Reid helped pass major legislation such as the Affordable Care Act to overhaul the health insurance market and the American Recovery and Reinvestment Act of 2009 to stimulate the economy during the Great Recession. He also halted a proposed nuclear waste repository at Yucca Mountain, brought the DREAM Act to a vote, and is credited with keeping some massive local construction projects alive during the Great Recession, including the expansion of what is now known as the Harry Reid International Airport.
The name of the airport was officially changed a few weeks before Reid’s death. Although he didn’t attend the renaming ceremony, he said in a statement, “it’s the greatest of honors to have my name on this airport.”

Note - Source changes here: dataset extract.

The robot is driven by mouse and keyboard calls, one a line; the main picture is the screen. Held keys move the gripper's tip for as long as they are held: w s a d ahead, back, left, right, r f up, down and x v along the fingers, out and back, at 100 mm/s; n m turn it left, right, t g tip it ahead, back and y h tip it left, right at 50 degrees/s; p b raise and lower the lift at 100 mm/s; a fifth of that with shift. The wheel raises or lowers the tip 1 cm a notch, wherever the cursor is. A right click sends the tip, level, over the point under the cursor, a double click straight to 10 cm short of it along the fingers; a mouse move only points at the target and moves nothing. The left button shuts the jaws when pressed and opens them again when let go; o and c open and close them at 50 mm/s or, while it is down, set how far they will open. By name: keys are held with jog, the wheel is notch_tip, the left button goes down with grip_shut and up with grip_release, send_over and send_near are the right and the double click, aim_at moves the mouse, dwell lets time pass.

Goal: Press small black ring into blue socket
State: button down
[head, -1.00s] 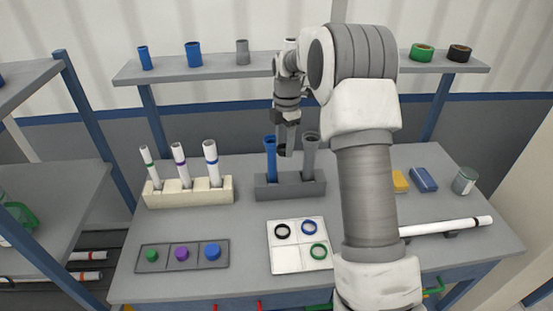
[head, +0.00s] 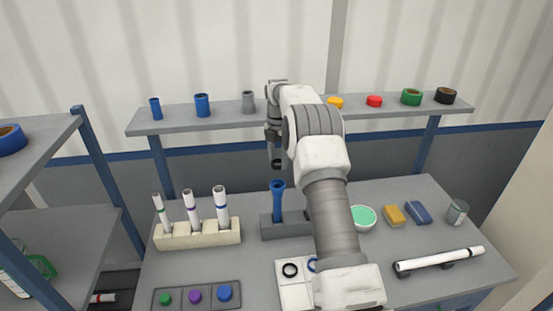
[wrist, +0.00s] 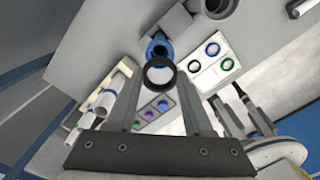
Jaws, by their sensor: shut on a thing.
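My gripper (head: 275,163) is shut on a small black ring (wrist: 159,60), which sits between the fingertips in the wrist view. The upright blue socket (head: 277,203) stands in a dark grey block (head: 267,231), with a flared open top. In the head view the gripper and ring hang above the socket, apart from it. In the wrist view the blue socket (wrist: 152,48) shows behind the ring, slightly offset from its centre. The grey socket beside it is hidden by my arm in the head view.
A white tray (head: 288,297) with another black ring (head: 290,270) and a blue ring lies in front. A cream rack (head: 198,236) with white tubes stands left. A grey shelf (head: 225,121) with pipe pieces and tape rolls runs behind. A green bowl (head: 363,218) is right.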

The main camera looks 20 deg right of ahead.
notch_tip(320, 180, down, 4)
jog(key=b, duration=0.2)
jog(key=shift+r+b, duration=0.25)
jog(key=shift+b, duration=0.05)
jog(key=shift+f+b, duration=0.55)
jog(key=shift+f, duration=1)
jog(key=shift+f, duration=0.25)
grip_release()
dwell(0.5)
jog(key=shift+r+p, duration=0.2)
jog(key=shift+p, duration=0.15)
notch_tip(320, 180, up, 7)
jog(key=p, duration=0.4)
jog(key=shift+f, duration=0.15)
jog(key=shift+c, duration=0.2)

After getting a law degree, Reid started his public service career as the Henderson city attorney. At age 28, He was elected to the Nevada Assembly and at age 30 became the youngest lieutenant governor in Nevada history as Gov. Mike O’Callaghan’s running mate in 1970. O’Callaghan, who had been his high school boxing coach, encouraged him to get into politics and became a lifelong mentor to him.
In 1982, Reid was elected to the U.S. House and then was elected to the U.S. Senate in 1986 where he served until 2017.
Reid was married to his high school sweetheart Landra Gould for 62 years. The two eloped and went on to have five children, four sons, and one daughter.
“He was a devoted family man and deeply loyal friend,” she said in a statement following his death.
Reid, who was raised agnostic, and his wife Landra, who was born to Jewish immigrant parents, converted to The Church of Jesus Christ of Latter-day Saints while in college.
Reid will lie in state at the U.S. Capitol on Wednesday. He will then he buried in Searchlight.